Now Israel's parliament has added fuel to the fire, approving a law last month that gives official status to outposts, even if it's proven they were built on privately owned Palestinian land.

QuickTake Israeli Settlements

Parliament's move followed the election of Donald Trump, who broke with decades of U.S. foreign policy by saying he didn't see existing settlements as an obstacle to a peace agreement with the Palestinians. On the other hand, he said, building new settlements “won't be helpful.”

Almost a tenth of Israel's Jews live in east Jerusalem and the West Bank, outside their country's recognized borders. The population of Jewish settlers in the West Bank has grown four times faster than Israel's itself since 1995. With 120 approved settlements and nearly 400,000 Israelis now living in the West Bank amid 2.4 million Palestinians, the issue may be moot.

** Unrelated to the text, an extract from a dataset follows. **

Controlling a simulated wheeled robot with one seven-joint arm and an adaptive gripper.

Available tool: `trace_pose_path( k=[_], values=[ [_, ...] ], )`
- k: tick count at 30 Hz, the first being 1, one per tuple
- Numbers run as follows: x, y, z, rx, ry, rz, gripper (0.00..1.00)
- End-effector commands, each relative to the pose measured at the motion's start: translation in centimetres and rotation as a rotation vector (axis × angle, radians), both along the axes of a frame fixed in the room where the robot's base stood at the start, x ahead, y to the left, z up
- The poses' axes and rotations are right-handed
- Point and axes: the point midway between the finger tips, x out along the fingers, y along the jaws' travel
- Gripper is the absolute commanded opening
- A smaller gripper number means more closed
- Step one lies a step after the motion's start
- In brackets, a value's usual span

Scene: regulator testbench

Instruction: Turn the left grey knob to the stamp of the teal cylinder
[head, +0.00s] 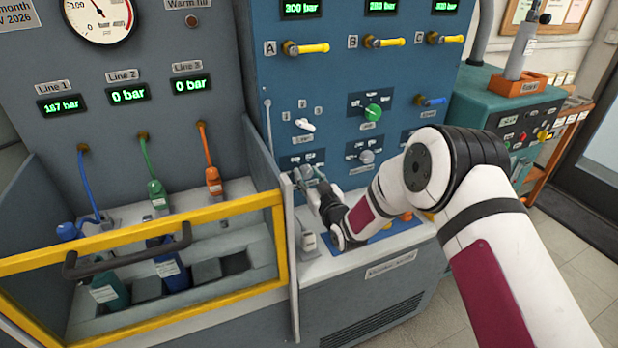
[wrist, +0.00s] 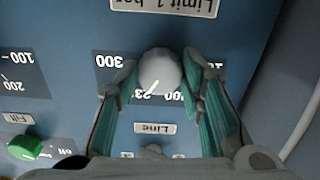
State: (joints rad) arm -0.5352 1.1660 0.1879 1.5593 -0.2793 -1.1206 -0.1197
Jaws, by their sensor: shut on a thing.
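The left grey knob (wrist: 160,70) sits between my two teal-padded fingers in the wrist view, which shows its panel upside down. My gripper (wrist: 160,78) is closed on the knob's sides. The knob's white pointer line slants toward the lower left of that view, near a number starting 23. A 300 mark shows left of it; other marks are partly hidden by the fingers. In the head view my gripper (head: 312,177) is at the panel, largely covering the knob. The teal cylinder (head: 108,293) stands in the bay at lower left; its stamp is too small to read.
A yellow-framed guard (head: 240,211) fronts the cylinder bay, beside a blue cylinder (head: 168,268). Another grey knob (head: 366,157) and a green knob (head: 373,112) are right of my gripper. Yellow-handled valves (head: 312,48) are above. A thin post edge (head: 291,250) stands close left.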

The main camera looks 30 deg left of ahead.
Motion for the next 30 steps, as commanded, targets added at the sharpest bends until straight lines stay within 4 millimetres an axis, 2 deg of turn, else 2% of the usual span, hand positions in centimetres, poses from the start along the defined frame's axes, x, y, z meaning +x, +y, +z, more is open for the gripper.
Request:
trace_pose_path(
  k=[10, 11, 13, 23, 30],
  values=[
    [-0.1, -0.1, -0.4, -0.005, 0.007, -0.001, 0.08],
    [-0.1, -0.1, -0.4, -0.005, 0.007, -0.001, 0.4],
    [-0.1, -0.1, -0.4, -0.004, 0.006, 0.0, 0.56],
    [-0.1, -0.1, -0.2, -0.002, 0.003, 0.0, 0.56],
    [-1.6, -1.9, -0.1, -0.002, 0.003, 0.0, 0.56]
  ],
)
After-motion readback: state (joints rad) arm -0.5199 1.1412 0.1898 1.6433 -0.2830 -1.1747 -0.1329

Israeli Prime Minister Benjamin Netanyahu says he wants settlements to stay in place and Jews to be allowed to live in the West Bank even if the territory becomes a Palestinian state. Palestinian leader Mahmoud Abbas says he won't participate in any peace negotiations until there's a complete freeze on settlement construction, which Netanyahu says he won't impose.

The result has been stalemate since peace talks broke up in 2014. The question is whether Trump can shake things up enough to bring the two sides back to the table.